▸ **GIVEN REQUEST**
Exactly reproduce each entry, leaving out nothing.

▸ **RAW DATA**
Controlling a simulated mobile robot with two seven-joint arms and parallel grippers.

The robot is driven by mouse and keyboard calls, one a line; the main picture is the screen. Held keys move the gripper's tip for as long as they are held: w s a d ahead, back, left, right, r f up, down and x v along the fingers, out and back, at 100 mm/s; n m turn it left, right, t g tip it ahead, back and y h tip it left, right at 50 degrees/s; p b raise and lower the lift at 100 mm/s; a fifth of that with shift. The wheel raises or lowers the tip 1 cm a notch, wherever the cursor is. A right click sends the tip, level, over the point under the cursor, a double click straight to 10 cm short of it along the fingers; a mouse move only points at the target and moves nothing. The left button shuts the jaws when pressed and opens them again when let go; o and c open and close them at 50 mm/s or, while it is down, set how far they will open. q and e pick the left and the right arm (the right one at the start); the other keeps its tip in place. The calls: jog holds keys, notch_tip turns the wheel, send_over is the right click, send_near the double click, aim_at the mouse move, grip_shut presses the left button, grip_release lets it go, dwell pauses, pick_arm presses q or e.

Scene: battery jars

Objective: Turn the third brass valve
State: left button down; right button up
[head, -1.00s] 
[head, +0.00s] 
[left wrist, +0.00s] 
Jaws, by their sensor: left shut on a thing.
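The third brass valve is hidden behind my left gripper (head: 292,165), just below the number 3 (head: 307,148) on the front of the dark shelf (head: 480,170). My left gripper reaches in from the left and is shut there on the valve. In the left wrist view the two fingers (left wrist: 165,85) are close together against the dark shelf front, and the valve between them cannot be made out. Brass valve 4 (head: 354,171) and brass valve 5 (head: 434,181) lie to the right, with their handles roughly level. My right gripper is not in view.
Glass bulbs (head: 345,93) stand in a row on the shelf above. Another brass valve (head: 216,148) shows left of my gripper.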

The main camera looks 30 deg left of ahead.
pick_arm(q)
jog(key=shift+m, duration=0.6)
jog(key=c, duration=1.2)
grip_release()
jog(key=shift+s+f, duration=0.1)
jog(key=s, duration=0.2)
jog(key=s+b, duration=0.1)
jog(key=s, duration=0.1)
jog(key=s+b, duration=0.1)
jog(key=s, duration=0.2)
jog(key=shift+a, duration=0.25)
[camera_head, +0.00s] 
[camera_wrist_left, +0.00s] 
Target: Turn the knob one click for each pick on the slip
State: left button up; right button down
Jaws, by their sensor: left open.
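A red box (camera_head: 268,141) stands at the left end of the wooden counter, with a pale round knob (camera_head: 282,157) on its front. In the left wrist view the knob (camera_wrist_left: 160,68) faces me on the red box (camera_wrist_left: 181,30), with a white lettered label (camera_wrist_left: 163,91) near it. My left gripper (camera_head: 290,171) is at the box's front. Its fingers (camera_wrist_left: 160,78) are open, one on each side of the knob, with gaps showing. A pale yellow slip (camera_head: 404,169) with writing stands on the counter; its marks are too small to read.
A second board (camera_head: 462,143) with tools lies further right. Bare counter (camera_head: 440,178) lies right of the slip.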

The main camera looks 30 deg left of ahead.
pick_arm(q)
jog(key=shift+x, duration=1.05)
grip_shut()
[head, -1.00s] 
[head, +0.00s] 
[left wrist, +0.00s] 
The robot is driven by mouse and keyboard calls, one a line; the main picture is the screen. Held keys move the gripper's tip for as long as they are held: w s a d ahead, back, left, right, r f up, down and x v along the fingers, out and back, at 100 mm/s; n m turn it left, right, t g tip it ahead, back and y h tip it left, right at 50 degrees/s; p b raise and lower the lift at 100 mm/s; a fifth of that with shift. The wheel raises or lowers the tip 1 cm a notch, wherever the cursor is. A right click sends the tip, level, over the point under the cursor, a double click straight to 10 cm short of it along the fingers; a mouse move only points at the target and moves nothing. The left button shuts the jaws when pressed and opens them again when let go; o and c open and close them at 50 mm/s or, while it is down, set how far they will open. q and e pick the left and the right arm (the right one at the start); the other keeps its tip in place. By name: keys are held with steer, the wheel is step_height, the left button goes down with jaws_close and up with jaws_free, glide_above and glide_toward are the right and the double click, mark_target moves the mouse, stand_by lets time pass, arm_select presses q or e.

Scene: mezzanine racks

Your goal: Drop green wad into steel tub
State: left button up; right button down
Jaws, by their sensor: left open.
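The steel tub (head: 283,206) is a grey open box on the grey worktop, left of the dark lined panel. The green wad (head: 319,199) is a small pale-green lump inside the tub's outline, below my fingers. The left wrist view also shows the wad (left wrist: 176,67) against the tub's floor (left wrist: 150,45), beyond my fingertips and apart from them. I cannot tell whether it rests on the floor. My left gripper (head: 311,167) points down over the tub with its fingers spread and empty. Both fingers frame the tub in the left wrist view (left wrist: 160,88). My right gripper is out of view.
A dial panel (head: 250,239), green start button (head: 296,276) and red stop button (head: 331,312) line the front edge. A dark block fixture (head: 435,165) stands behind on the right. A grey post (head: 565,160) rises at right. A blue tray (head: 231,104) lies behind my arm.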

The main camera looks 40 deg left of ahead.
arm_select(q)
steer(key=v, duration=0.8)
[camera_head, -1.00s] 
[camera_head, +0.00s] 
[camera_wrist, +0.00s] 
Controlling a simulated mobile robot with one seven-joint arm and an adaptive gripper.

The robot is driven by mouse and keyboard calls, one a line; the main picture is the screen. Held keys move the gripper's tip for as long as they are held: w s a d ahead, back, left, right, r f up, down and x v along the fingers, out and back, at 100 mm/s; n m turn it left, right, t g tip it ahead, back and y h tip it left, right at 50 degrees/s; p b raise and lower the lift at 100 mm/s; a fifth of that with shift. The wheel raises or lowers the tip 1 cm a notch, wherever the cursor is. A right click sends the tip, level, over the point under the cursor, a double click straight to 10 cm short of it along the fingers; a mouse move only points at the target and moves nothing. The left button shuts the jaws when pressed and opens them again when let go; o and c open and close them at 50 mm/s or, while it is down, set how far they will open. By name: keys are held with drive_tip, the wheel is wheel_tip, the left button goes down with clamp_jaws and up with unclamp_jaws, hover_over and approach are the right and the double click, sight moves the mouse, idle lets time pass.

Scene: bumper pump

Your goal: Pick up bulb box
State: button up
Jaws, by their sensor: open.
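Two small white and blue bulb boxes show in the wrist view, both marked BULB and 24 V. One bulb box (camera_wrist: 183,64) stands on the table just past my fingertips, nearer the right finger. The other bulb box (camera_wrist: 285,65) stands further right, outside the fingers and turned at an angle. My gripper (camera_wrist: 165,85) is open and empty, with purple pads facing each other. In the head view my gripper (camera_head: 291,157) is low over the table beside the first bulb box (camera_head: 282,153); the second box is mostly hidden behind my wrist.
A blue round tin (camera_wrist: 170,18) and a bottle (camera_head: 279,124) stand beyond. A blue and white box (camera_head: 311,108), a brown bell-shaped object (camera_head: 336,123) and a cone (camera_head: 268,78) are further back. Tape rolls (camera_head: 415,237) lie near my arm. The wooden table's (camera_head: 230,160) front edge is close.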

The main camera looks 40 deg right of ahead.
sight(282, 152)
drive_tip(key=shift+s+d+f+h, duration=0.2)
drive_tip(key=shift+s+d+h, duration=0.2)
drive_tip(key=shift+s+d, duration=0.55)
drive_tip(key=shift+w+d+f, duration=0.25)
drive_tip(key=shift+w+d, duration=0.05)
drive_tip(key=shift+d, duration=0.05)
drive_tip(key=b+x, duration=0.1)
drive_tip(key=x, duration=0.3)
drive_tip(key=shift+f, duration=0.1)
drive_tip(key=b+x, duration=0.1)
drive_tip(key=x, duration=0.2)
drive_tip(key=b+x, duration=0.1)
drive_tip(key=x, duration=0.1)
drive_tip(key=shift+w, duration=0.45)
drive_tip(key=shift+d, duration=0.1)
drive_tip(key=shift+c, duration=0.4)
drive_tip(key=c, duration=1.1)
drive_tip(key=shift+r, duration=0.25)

▸ **SOLUTION TO THE EXERCISE**
Controlling a simulated mobile robot with two seven-joint arms and parallel grippers.

The robot is driven by mouse and keyboard calls, one a line; the main picture is the screen. Held keys move the gripper's tip for as long as they are held: w s a d ahead, back, left, right, r f up, down and x v along the fingers, out and back, at 100 mm/s; n m turn it left, right, t g tip it ahead, back and y h tip it left, right at 50 degrees/s; p b raise and lower the lift at 100 mm/s; a fifth of that with shift. The wheel raises or lowers the tip 1 cm a notch, wherever the cursor is. A right click sends the tip, level, over the point under the cursor, a double click straight to 10 cm short of it along the fingers; a mouse move only points at the target and moves nothing. The left button shuts the jaws when pressed and opens them again when let go; o and c open and close them at 50 mm/s or, while it is down, set how far they will open. q and e pick the left and the right arm (the right one at the start); the other keeps its tip in place. The calls: jog holds keys, notch_tip turns the wheel, send_over is the right click, send_near the double click, aim_at the mouse move, grip_shut presses the left button, grip_release lets it go, dwell pauses, pick_arm presses q or e.

Scene: battery jars

Objective: Turn the third brass valve
State: left button down; right button up
[head, -1.00s] 
[head, +0.00s] 
[left wrist, +0.00s] 
Jaws, by their sensor: left shut on a thing.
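The third brass valve is hidden behind my left gripper (head: 292,165), just below the number 3 (head: 307,148) on the front of the dark shelf (head: 480,170). My left gripper reaches in from the left and is shut there on the valve. In the left wrist view the two fingers (left wrist: 165,85) are close together against the dark shelf front, and the valve between them cannot be made out. Brass valve 4 (head: 354,171) and brass valve 5 (head: 434,181) lie to the right, with their handles roughly level. My right gripper is not in view.
Glass bulbs (head: 345,93) stand in a row on the shelf above. Another brass valve (head: 216,148) shows left of my gripper.

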The main camera looks 30 deg left of ahead.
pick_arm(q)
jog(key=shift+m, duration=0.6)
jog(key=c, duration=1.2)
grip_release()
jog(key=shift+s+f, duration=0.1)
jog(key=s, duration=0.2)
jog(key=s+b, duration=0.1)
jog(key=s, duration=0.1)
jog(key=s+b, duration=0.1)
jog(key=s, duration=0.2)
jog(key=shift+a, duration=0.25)
[camera_head, +0.00s] 
[camera_wrist_left, +0.00s] 
Target: Turn the knob one click for each pick on the slip
State: left button up; right button down
Jaws, by their sensor: left open.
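A red box (camera_head: 268,141) stands at the left end of the wooden counter, with a pale round knob (camera_head: 282,157) on its front. In the left wrist view the knob (camera_wrist_left: 160,68) faces me on the red box (camera_wrist_left: 181,30), with a white lettered label (camera_wrist_left: 163,91) near it. My left gripper (camera_head: 290,171) is at the box's front. Its fingers (camera_wrist_left: 160,78) are open, one on each side of the knob, with gaps showing. A pale yellow slip (camera_head: 404,169) with writing stands on the counter; its marks are too small to read.
A second board (camera_head: 462,143) with tools lies further right. Bare counter (camera_head: 440,178) lies right of the slip.

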The main camera looks 30 deg left of ahead.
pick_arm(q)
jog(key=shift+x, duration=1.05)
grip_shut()
[head, -1.00s] 
[head, +0.00s] 
[left wrist, +0.00s] 
The robot is driven by mouse and keyboard calls, one a line; the main picture is the screen. Held keys move the gripper's tip for as long as they are held: w s a d ahead, back, left, right, r f up, down and x v along the fingers, out and back, at 100 mm/s; n m turn it left, right, t g tip it ahead, back and y h tip it left, right at 50 degrees/s; p b raise and lower the lift at 100 mm/s; a fifth of that with shift. The wheel raises or lowers the tip 1 cm a notch, wherever the cursor is. A right click sends the tip, level, over the point under the cursor, a double click straight to 10 cm short of it along the fingers; a mouse move only points at the target and moves nothing. The left button shuts the jaws when pressed and opens them again when let go; o and c open and close them at 50 mm/s or, while it is down, set how far they will open. q and e pick the left and the right arm (the right one at the start); the other keeps its tip in place. By name: keys are held with steer, the wheel is step_height, the left button goes down with jaws_close and up with jaws_free, glide_above and glide_toward are the right and the double click, mark_target moves the mouse, stand_by lets time pass, arm_select presses q or e.

Scene: mezzanine racks

Your goal: Drop green wad into steel tub
State: left button up; right button down
Jaws, by their sensor: left open.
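The steel tub (head: 283,206) is a grey open box on the grey worktop, left of the dark lined panel. The green wad (head: 319,199) is a small pale-green lump inside the tub's outline, below my fingers. The left wrist view also shows the wad (left wrist: 176,67) against the tub's floor (left wrist: 150,45), beyond my fingertips and apart from them. I cannot tell whether it rests on the floor. My left gripper (head: 311,167) points down over the tub with its fingers spread and empty. Both fingers frame the tub in the left wrist view (left wrist: 160,88). My right gripper is out of view.
A dial panel (head: 250,239), green start button (head: 296,276) and red stop button (head: 331,312) line the front edge. A dark block fixture (head: 435,165) stands behind on the right. A grey post (head: 565,160) rises at right. A blue tray (head: 231,104) lies behind my arm.

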The main camera looks 40 deg left of ahead.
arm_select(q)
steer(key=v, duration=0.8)
[camera_head, -1.00s] 
[camera_head, +0.00s] 
[camera_wrist, +0.00s] 
Controlling a simulated mobile robot with one seven-joint arm and an adaptive gripper.

The robot is driven by mouse and keyboard calls, one a line; the main picture is the screen. Held keys move the gripper's tip for as long as they are held: w s a d ahead, back, left, right, r f up, down and x v along the fingers, out and back, at 100 mm/s; n m turn it left, right, t g tip it ahead, back and y h tip it left, right at 50 degrees/s; p b raise and lower the lift at 100 mm/s; a fifth of that with shift. The wheel raises or lowers the tip 1 cm a notch, wherever the cursor is. A right click sends the tip, level, over the point under the cursor, a double click straight to 10 cm short of it along the fingers; a mouse move only points at the target and moves nothing. The left button shuts the jaws when pressed and opens them again when let go; o and c open and close them at 50 mm/s or, while it is down, set how far they will open. By name: keys are held with drive_tip, the wheel is wheel_tip, the left button goes down with clamp_jaws and up with unclamp_jaws, hover_over and approach are the right and the double click, sight moves the mouse, idle lets time pass.

Scene: bumper pump

Your goal: Pick up bulb box
State: button up
Jaws, by their sensor: open.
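Two small white and blue bulb boxes show in the wrist view, both marked BULB and 24 V. One bulb box (camera_wrist: 183,64) stands on the table just past my fingertips, nearer the right finger. The other bulb box (camera_wrist: 285,65) stands further right, outside the fingers and turned at an angle. My gripper (camera_wrist: 165,85) is open and empty, with purple pads facing each other. In the head view my gripper (camera_head: 291,157) is low over the table beside the first bulb box (camera_head: 282,153); the second box is mostly hidden behind my wrist.
A blue round tin (camera_wrist: 170,18) and a bottle (camera_head: 279,124) stand beyond. A blue and white box (camera_head: 311,108), a brown bell-shaped object (camera_head: 336,123) and a cone (camera_head: 268,78) are further back. Tape rolls (camera_head: 415,237) lie near my arm. The wooden table's (camera_head: 230,160) front edge is close.

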The main camera looks 40 deg right of ahead.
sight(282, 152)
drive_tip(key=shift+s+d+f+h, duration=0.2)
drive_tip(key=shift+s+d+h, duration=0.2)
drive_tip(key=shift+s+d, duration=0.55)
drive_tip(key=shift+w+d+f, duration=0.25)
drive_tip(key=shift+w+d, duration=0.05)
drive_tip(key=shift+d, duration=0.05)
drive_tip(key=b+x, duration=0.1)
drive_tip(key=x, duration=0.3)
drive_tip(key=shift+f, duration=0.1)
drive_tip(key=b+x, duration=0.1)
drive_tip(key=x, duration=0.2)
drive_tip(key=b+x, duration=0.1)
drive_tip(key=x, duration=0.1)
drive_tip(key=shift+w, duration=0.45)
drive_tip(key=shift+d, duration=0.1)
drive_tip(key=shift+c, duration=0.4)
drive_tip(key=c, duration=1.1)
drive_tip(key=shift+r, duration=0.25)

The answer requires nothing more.